Archer prematurely announces his engagement to May, perhaps because he senses the danger in his attraction to Ellen. But as he sees more of Ellen, he is excited not only physically but especially by her unconventional mind and tastes. In Europe, she moved among writers and artists; in New York, Newland has a library where he treasures his books and paintings in solitude, because there is no one to share his artistic yearnings. He has a safe job in a boring law office, and only in his library, or during conversation with the Countess, does he feel that his true feelings are engaged.

She is attracted to him for the same reason: in a society of ancient customs and prejudices, enforced by malicious gossip, she believes Archer to be the only man in New York she could love. Ellen tells him, "All this blind obeying of tradition, somebody else's tradition, is thoroughly needless. It seems stupid to have discovered America only to make it a copy of another country." Again, later: "Does no one here want to know the truth, Mr. Archer? The real loneliness is living among all these kind people who ask you only to pretend."

I recently read The Age of Innocence again, impressed by how accurately the screenplay (by Jay Cocks and Scorsese) reflects the book. Scorsese has two great strengths in adapting it. The first is visual. Working with the masterful cinematographer Michael Ballhaus, he shows a society encrusted by its possessions. Everything is gilt or silver, crystal or velvet or ivory. The Victorian rooms are jammed with furniture, paintings, candelabra, statuary, plants, feathers, cushions, bric-a-brac, and people costumed to adorn the furnishings.

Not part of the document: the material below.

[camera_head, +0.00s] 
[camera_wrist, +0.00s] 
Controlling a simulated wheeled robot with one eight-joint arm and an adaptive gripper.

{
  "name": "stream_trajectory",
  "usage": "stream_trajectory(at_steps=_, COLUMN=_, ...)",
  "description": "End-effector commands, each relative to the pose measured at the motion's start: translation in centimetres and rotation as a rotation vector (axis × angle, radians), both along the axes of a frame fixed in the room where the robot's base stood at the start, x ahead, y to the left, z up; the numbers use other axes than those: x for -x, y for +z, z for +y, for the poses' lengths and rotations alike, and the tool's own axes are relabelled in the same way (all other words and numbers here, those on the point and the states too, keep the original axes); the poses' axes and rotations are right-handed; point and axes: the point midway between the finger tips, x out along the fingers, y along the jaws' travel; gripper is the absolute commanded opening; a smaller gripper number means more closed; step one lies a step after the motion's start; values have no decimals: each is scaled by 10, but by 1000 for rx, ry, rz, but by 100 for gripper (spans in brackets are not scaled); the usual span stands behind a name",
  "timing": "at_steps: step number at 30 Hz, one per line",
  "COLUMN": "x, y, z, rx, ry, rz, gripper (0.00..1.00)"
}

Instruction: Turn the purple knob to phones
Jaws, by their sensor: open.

These people always seem to be posing for their portraits, but Scorsese employs his invariable device of a constantly moving camera to undermine their poses. The camera may be moving so subtly we can hardly tell (unless we watch the sides of the screen), but it is always moving. A still camera implies an observation, a moving camera an observer. The film's narrator observes and comments, and so does the camera, voyeuristically. Occasionally, Scorsese adds old-fashioned touches like iris shots to underline key moments. Or he'll circle an area in brightness and darken the rest, to spotlight the emotion in a sea of ennui.